Non-EU Spouse is from an Annex I Country
Ouch, a world of pain for you. Relatively speaking. Read More
The fine print in EU Directive Rights of Citizens to Move Freely requires the non-EU Annex I spouse to have an entry visa (Article 5 Paragraph 2) when crossing the EXTERNAL borders of the Schengen zone. But there are several clauses to ease the visa pain.
For example, paraphrasing: “Annex I family members should be issued as soon as possible with a free of charge short-term entry visa – delays of more than four weeks are not reasonable.”
And should you forget to apply for a visa in advance in your spouses home country, paraphrasing again: “where a family member does not have the necessary visa, the Member State shall give every reasonable opportunity to prove they are covered by the right of free movement.”
I don’t know how this would work in practice but suggest you have a Marriage Certificate from the country of your EU passport, officially translated and apostilled.
Non-EU Spouse is from an Annex II Country
All five CANZUKUS countries are listed in Annex II.
Annex II refers to an Annex in the EU regulations specifying those countries whose nationals are exempt from obtaining an actual paper Schengen Visa but only for stays of no more than 90 days in any 180-day period. In other words they have a visa waiver or perhaps you could imagine it as a ‘virtual visa’ for short stays. But NOT for “long” stays in the Schengen zone. BTW “long” is the bizarre EU terminology for any Visa for only 91+ days across all the 27 Schengen countries. Absurd!
Anyway, with some minor caution which I will amplify later – when traveling with you your non-EU Spouse – She/He has the same ‘freedom of movement’ rights as you. Make sure you can prove your marital status: the gold standard would be a Marriage Certificate from the country of your EU passport, officially translated and apostilled.
If traveling without you, and without proof the objective of the travel is to join you, then your spouse is subject to the 90 days in 180 days rule on the Schengen ‘virtual’ visa. I do not know how you would prove you are joining someone. Wave to them from across the Arrivals Hall? The entry problem goes away if your spouse has Schengen days up their sleeve. He/She can just get stamped in as normal. Note: your EU spouse will always be stamped in and out – the Freedom of Movement explicitly requires this for EU Spouses without a Residents Card.
If your Spouse is out of Schengen days, perhaps you should travel together more often? But also note that selected countries may allow your non-EU spouse to enter under a bilateral visa-waiver agreement. This is another ‘virtual visa’ unrelated to the Schengen zone and EU spousal rights. More detailed information is in other Posts on Schengen-Shuffle.
Question: “I am an Irish Passport Holder, and my husband is Australian without a residence card. We would like to travel together as follows: Italy 3 months, France for two months and Malta for three months, thus staying in the area without internal border controls for a total consecutive period of eight months. Could you confirm this is OK please?”

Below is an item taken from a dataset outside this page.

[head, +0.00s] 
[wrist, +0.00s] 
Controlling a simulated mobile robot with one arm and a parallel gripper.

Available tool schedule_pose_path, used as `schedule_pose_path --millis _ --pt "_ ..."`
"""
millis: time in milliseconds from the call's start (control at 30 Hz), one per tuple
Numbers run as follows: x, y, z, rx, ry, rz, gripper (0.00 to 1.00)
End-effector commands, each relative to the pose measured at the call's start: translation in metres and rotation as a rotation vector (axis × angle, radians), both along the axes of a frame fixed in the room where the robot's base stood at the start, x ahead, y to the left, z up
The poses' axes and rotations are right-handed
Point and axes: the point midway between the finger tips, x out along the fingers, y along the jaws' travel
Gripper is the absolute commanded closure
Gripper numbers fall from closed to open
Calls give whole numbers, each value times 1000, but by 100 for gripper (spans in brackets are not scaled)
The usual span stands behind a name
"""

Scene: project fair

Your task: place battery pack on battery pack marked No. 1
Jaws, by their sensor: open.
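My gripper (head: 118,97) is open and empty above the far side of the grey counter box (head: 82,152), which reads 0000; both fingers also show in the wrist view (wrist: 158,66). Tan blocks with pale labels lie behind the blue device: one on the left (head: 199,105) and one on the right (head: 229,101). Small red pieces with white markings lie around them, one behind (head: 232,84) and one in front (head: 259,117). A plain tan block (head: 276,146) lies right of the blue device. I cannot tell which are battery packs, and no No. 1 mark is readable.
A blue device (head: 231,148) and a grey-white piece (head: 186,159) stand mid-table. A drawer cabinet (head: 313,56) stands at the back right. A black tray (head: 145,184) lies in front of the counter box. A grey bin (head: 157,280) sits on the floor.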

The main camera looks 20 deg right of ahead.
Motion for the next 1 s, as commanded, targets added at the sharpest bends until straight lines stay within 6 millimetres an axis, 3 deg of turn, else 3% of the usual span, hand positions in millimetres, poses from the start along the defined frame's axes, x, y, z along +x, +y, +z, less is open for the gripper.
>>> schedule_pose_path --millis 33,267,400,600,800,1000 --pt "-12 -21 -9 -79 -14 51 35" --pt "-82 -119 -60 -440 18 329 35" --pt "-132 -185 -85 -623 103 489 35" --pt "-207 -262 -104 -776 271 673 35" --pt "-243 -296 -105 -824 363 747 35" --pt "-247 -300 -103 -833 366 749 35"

Answer: “In theory, the 90-day rule does not apply to family members of an EU citizen traveling with the EU citizen. This is confirmed in the Practical Handbook for Border Guards issued to Schengen countries on page 17. This applies in theory because this rule is not explicitly laid down in either Rights of Citizens to Move Freely or the Schengen Borders Code, nor has it been explicitly confirmed in case law.

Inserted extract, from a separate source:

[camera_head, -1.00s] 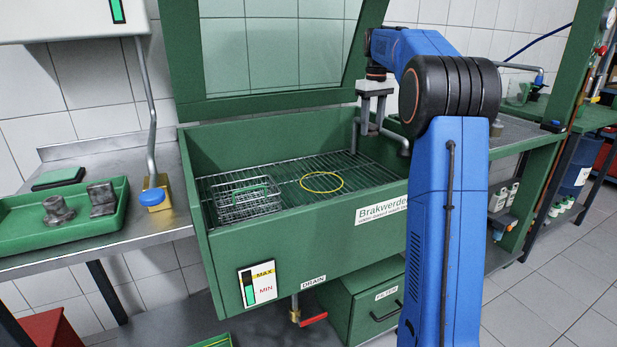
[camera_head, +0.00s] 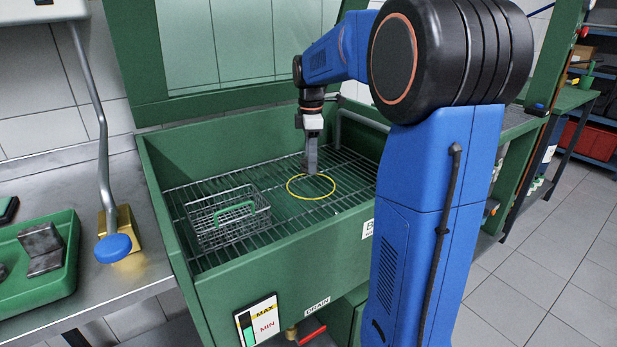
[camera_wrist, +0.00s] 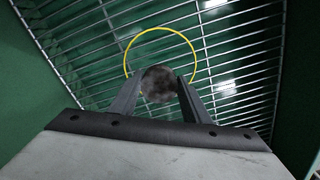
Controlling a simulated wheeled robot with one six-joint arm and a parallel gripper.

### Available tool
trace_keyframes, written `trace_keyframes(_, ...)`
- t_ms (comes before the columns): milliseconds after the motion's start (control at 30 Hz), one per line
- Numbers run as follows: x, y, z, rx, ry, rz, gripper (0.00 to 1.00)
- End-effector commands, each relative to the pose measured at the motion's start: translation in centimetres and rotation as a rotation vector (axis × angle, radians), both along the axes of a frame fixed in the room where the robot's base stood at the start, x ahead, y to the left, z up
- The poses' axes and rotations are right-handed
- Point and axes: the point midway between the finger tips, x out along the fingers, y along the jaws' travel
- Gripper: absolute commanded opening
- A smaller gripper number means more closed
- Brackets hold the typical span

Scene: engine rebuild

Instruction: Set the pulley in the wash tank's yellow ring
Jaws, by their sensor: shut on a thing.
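The yellow ring (camera_head: 311,186) lies on the wire rack in the green wash tank (camera_head: 300,228), right of a wire basket. My gripper (camera_head: 311,163) points down over the rack, at the ring's far side in the head view. In the wrist view my gripper (camera_wrist: 159,88) is shut on a dark grey round pulley (camera_wrist: 158,83). The pulley overlaps the near part of the yellow ring (camera_wrist: 140,31) there, and most of the ring's inside shows bare rack. The pulley's height above the rack is hard to judge. In the head view the fingers hide most of it.
The wire basket (camera_head: 228,218) with a green handle stands on the tank's rack (camera_head: 285,240). A green tray (camera_head: 65,285) with grey metal parts lies on the left bench. The tank's raised green-framed glass lid (camera_head: 240,98) stands behind.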

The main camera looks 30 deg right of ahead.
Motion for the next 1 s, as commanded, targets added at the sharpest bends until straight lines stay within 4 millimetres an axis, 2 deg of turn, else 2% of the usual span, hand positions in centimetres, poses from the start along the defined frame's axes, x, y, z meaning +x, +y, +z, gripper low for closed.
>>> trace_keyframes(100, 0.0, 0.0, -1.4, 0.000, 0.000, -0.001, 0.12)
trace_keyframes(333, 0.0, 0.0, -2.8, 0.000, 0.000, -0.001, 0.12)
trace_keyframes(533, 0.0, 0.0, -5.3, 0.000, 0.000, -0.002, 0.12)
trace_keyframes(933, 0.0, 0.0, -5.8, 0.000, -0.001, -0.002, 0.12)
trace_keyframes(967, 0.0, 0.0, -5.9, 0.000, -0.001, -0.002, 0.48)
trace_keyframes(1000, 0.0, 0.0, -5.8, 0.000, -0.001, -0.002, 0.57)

Non-EU family members of EU citizens are not explicitly excluded from the 90-day rule. This is only alluded to by Article 3 of Rules Governing Movement Across Borders which states as follows: This Regulation shall apply to any person crossing the internal or external borders of Member States, without prejudice to the rights of persons enjoying the right of free movement under Union law.
The Practical Handbook for Border Guards is not intended to create any legally binding obligations upon Schengen States. The Practical Handbook is intended to lay down guidelines, best practices and recommendations relating to the performance of border guard duties in the Schengen States.

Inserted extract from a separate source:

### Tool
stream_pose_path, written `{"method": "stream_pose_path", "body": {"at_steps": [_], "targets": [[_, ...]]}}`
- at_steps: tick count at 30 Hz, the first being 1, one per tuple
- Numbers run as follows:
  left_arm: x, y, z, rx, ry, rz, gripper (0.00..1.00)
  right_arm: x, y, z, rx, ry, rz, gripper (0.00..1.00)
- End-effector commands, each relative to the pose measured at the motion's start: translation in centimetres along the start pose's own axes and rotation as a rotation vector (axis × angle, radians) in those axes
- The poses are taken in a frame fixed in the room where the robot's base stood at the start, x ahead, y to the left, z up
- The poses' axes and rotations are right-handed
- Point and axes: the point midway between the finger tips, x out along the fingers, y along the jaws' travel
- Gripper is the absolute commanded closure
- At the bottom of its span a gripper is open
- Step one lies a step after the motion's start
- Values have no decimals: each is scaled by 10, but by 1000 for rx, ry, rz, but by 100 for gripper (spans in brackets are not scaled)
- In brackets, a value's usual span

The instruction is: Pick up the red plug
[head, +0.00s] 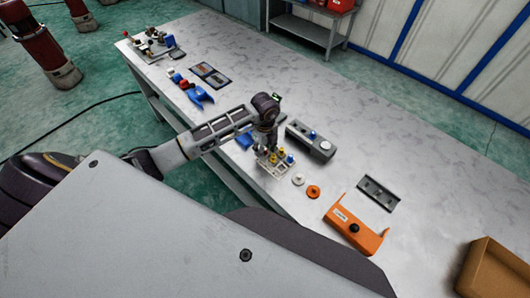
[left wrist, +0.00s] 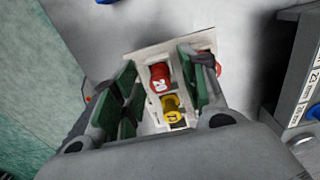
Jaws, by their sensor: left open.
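The red plug (left wrist: 159,76), marked 20, stands in a pale plug holder (left wrist: 150,50) in the left wrist view. A yellow plug (left wrist: 172,107) stands right beside it. My left gripper (left wrist: 160,66) is open, its green-padded fingers on either side of the red plug; I cannot tell whether they touch it. Another red piece (left wrist: 212,60) is partly hidden behind the right finger. In the head view my left gripper (head: 268,143) points down over the holder (head: 276,170), and I cannot make out the red plug there. My right gripper is not in view.
A grey block with a blue knob (head: 311,140) stands close right of the gripper. A white disc (head: 298,180), an orange ring (head: 313,192), an orange housing (head: 354,229) and a dark plate (head: 378,194) lie nearer. A brown box (head: 490,272) sits at lower right.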

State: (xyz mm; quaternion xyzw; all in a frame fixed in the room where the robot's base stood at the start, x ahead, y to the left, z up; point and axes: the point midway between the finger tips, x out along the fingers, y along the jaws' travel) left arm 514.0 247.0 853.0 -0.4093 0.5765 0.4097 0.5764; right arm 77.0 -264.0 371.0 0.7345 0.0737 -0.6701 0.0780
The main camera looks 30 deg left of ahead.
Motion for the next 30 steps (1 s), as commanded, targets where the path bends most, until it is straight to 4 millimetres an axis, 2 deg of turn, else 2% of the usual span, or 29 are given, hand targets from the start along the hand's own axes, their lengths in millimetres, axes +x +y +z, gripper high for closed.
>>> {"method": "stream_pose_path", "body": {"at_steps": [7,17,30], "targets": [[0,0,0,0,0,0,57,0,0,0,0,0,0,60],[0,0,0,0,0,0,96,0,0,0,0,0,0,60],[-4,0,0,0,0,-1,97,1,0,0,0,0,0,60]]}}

There is therefore a risk that when a non-EU family member travels in the Schengen area for more than 90 days, that person may be incorrectly identified as an overstayer and served with a decision ordering their removal from the Schengen area and their return to their country of origin.
Your non-EU spouse is not subject to the 90-day limit when travelling with you throughout the EU. This applies even if you presently reside outside the EU.
There is no need for your non-EU spouse to apply for any specific visa or residence document given that you will not be staying more than 90 days in any specific EU country. However, you should also carry a certified copy of your marriage certificate.
We advise you and your non-EU spouse to carry a copy of your marriage certificate alongside your valid passports, as well as travel tickets for the past 180 days. You should produce this advice to immigration officials in case your wife’s presence in the EU is questioned. Specific reference should be made to the extracts from the Practical Handbook for Border Guards.“
You can read more on this subject in this post.
More than 90 Days in One Country
You can stay longer than the 90-days in any one Schengen country but then EU citizens and their non-EU spouses have to apply for residency. This is no simple exercise. You can read how I did this in Italy in this post.
The key problem with Residency for many Euro-Nomads is that it exposes a boat or motorhome to VAT. This is because VAT-free status requires that the owner not be habitually (tax) resident in the EU.
The residence registration requirement for EU citizens is (or should be) separate from issues of tax residency. One common test of tax residency in many tax treaties is 183 days in the country, along with other evidence like the centre of financial interest etc. More information is available in this post.
Friends engaged lawyers on this point when planning to stay in Italy for more than 6 months. Despite a bilateral tax treaty in place between Australia/Italy preventing double taxation on income – in the end, they still shied away from the tax implications of becoming residents to extend their time in the Schengen zone.